───── DATASET EXTRACT
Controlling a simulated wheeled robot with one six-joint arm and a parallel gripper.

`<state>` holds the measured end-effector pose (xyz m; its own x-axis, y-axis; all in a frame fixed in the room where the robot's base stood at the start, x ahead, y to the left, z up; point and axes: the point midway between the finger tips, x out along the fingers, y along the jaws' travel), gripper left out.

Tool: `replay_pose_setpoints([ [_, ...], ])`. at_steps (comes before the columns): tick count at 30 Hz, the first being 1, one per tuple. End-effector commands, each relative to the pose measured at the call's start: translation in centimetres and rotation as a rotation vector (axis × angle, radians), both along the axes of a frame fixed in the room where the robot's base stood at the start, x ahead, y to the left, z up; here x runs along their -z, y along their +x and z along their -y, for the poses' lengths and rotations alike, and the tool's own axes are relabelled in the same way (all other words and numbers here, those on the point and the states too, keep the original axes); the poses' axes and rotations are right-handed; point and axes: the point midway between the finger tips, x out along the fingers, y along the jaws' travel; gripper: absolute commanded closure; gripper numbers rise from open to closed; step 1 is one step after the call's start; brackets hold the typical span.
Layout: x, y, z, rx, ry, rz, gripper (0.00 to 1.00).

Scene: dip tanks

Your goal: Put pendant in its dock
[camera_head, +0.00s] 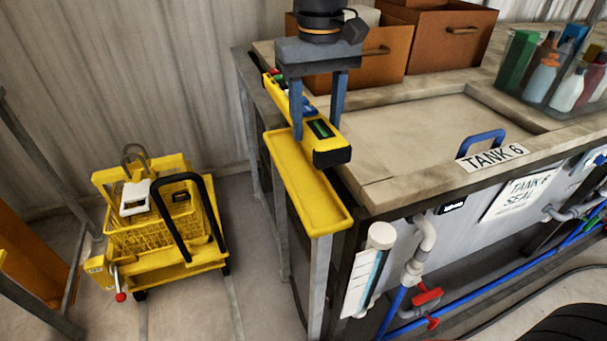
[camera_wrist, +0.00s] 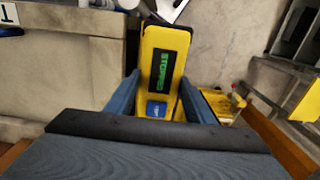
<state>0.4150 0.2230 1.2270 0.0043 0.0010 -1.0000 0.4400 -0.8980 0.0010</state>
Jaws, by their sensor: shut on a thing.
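The pendant (camera_head: 328,152) is a long yellow control box with coloured buttons, a small green display and a dark end. My gripper (camera_head: 318,122) points down and is shut on it, with one blue-grey finger on each side. In the wrist view the pendant (camera_wrist: 164,65) lies between the fingers, and its display reads "STOPPED" in green. A long yellow tray (camera_head: 335,222), which looks like the dock, is fixed along the left end of the tank bench. The pendant is above this tray, nearer the bench side; I cannot tell whether they touch.
The tank bench has a lid with a blue handle (camera_head: 482,139) and a "TANK 6" label. Brown boxes (camera_head: 448,40) and a clear bin of bottles (camera_head: 565,85) stand on it. A yellow cart (camera_head: 160,225) stands on the floor at left. Pipes with red valves (camera_head: 427,296) run along the bench front.

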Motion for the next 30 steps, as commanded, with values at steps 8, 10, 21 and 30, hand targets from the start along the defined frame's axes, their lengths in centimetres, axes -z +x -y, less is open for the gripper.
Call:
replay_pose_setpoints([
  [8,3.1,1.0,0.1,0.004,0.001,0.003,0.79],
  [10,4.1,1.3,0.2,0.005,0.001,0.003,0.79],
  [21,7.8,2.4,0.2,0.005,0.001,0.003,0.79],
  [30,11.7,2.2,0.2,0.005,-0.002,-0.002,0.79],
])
──────────
### EXERCISE AIM
Restate word for word only the lines running from the beginning of the data to the line holding "gripper left out.", both included.

### EXERCISE SOLUTION
Controlling a simulated wheeled robot with one six-joint arm and a parallel gripper.

`<state>` holds the measured end-effector pose (xyz m; its own x-axis, y-axis; all in a frame fixed in the room where the robot's base stood at the start, x ahead, y to the left, z up; point and axes: the point midway between the finger tips, x out along the fingers, y along the jaws' travel), gripper left out.

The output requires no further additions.